Firstly, because both U.S. and English courts generally recognized that the recovery for economic loss is limited only in contract claim, plaintiffs' rights to tort claim for pure economic loss is limited. U.S. law recognized plaintiffs tort claim for economic loss only in the cases of professional negligence and of bad faith breach of contract. However, some courts are attempting to develop and apply the independent duty doctrine to permit more tort claims of negligence especially for economic loss. Furthermore, tort liability for bad faith breach of contract is mainly limited only in the relationship in insurance contract. To prevent an opportunistic breach of contract, this thesis suggests that the concept of bad faith breach should not be limited only in an insurance contract. Similarly, English law invokes the principle of assumption of responsibility that requires the special relationship between the parties in order to grant the award to the plaintiff who assert concurrent claim of negligence for economic loss.

Secondly, it is clear that under English law, the tortious duty of care can be excluded or limited by the exculpatory clause or contractual term of liquidated damages.
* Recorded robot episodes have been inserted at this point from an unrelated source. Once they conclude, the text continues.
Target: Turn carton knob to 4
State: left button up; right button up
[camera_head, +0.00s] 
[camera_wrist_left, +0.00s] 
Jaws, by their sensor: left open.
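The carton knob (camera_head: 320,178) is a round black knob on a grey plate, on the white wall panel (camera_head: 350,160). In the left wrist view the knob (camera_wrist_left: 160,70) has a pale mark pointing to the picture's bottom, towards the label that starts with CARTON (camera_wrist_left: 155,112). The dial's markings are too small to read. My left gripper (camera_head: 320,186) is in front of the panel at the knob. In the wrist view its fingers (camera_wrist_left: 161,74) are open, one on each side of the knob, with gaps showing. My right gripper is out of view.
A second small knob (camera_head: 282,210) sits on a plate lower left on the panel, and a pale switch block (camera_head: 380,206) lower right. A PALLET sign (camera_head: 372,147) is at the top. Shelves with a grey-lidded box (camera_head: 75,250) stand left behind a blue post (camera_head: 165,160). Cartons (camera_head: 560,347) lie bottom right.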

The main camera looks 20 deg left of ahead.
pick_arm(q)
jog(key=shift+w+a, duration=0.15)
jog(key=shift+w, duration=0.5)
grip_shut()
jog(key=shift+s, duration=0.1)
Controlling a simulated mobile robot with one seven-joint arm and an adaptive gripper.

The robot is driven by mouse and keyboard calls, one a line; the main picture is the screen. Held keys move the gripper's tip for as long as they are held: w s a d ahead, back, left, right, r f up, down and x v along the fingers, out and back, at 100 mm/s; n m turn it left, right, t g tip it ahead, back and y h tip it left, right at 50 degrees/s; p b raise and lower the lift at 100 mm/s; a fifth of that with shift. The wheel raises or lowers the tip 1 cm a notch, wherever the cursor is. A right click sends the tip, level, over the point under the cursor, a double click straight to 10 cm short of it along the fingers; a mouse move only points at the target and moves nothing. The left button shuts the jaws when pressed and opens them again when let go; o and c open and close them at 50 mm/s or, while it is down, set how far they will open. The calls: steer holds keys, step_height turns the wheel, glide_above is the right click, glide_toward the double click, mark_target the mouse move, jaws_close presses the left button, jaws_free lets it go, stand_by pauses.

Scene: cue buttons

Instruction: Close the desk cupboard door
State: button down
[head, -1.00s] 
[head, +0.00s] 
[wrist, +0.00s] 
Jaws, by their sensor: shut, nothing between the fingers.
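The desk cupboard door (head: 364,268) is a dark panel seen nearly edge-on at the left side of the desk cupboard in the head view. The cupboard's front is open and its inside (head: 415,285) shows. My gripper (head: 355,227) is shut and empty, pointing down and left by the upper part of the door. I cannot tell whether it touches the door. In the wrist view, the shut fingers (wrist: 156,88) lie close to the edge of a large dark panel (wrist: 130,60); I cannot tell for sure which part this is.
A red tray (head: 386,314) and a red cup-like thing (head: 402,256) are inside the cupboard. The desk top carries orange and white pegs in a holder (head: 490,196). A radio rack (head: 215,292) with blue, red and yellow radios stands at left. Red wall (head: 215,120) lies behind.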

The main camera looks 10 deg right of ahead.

While English courts refuse to impose the duty of care, which is inconsistent with what the parties have agreed in their contract, it is not apparent that U.S. courts entirely refuse to impose tortious duty of care, which is inconsistent with what the parties have voluntarily agreed in their contract. As to this approach of English system, this thesis suggests that it would be fair, just and reasonable if U.S. courts apparently adopt and apply this kind of limitation to restrict concurrent tort claim in U.S. jurisdictions in order to sustain the freedom of contract doctrine which has the dominant aim to protect the contracting parties' bargain of interest in allocation of their particular risk in the particular way so far as their interest is not outweighed by the mandatory law or public policy.

Thirdly, it is suggested by scholars' views that the doctrine of efficient breach recognized in U.S. contract law should be taken into account in limiting the imposition of tort liability on the breaching party particularly in commercial transaction if breaching party can prove that nonperformance is economically efficient. This thesis agrees with this suggestion because this would neither lead to the destruction of well-established concept of efficient breach nor bring about the unreasonable consequences that cause harm to the public economic interest.

Lastly, some English courts is inclined to limit the scope of recoverable damages in concurrent tort claim by applying the similar test of remoteness of the breach of contract claim to the tort claim. This restrictive approach aims at the protection of the parties' expectation interest rather than deterrence the wrongful conduct. As for such reason, this thesis suggests that the limitation on the scope of recoverable damages is justifiable only in the case where the tortious duty being imposed by virtue of a contract rather than being imposed by the virtue of provision under a statute or existing independently of contractual terms.